Anzi, quando tra Comune e Fondiaria emerse "la diversità di vedute sul progetto, valore 1 miliardo di euro", viene indicato "l'architetto Casamonti come progettista". "Ma - ha proseguito il difensore - non c'é segreto, né favoritismi. Il sindaco Domenici condivise con Biagi l'indicazione informandosi di Casamonti su Internet"; "anche la commissione edilizia comunale affermò che Casamonti era il migliore per quel progetto, eppure non ci sono né testimoni né indagati fra i suoi membri". L'avvocato Lucibello ha difeso Biagi anche evidenziando che in appunti sequestrati a Fausto Rapisarda, dirigente di Fondiaria Sai, il Ros dei carabinieri trova scritto che "Savi è il tutore messoci dal Comune" e che "non possiamo dargli il pallino del progetto". "Per Fondiaria-Sai l'interlocutore è il Comune, non Biagi, che si muoveva per conto dell'amministrazione e non in collusione col privato", ha chiosato il difensore. Così "l'incarico di Fondiaria-Sai a Casamonti, comportò una revisione radicale del progetto di Castello", non accondiscendenza rispetto agli obiettivi del privato di costruire il più possibile "massificando i profitti". Inoltre, "quando Casamonti faticava a riscuotere alcune parcelle da Fondiaria Sai, Biagi non intercedette per lui".
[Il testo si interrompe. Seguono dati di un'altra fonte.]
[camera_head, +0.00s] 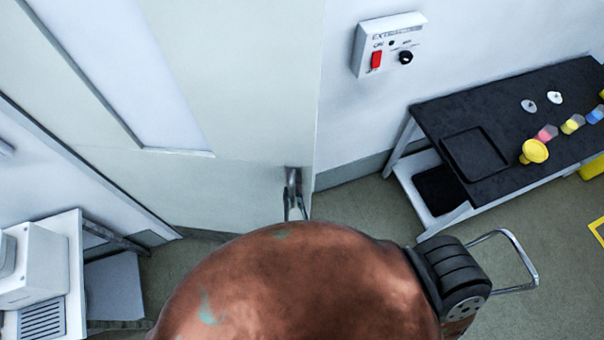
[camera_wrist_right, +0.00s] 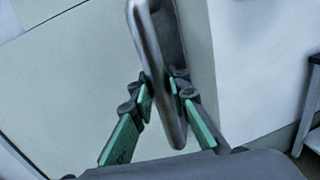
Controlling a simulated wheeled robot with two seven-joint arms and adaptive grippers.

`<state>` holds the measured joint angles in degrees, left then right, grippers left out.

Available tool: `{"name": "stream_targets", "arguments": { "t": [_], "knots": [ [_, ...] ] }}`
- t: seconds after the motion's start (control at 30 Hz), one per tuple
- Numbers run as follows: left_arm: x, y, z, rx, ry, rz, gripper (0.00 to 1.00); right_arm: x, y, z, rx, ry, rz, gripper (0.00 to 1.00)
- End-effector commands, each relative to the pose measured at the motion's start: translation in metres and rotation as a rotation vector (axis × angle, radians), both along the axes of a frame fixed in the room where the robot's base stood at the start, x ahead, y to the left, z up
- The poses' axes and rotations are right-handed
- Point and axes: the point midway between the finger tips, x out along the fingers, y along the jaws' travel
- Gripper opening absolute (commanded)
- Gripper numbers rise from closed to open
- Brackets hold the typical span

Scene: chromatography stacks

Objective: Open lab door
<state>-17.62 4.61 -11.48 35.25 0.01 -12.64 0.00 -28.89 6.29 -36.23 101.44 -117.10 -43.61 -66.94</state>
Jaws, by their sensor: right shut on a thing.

Per Lucibello, dunque, "non ci sono prove contro Biagi" e assolutamente irrilevante sembra "la vicinanza politica tra gli imputati che il Ros richiama allegando agli atti un appello di intellettuali per il Pd nel 2007 dove, tra 60 nomi, compaiono quelli di Savi e Casamonti, e perfino il mio: ma che può significare in una regione come la Toscana dove quasi un cittadino su due vota per il Pd e dove è difficile che un architetto non sia di centrosinistra?"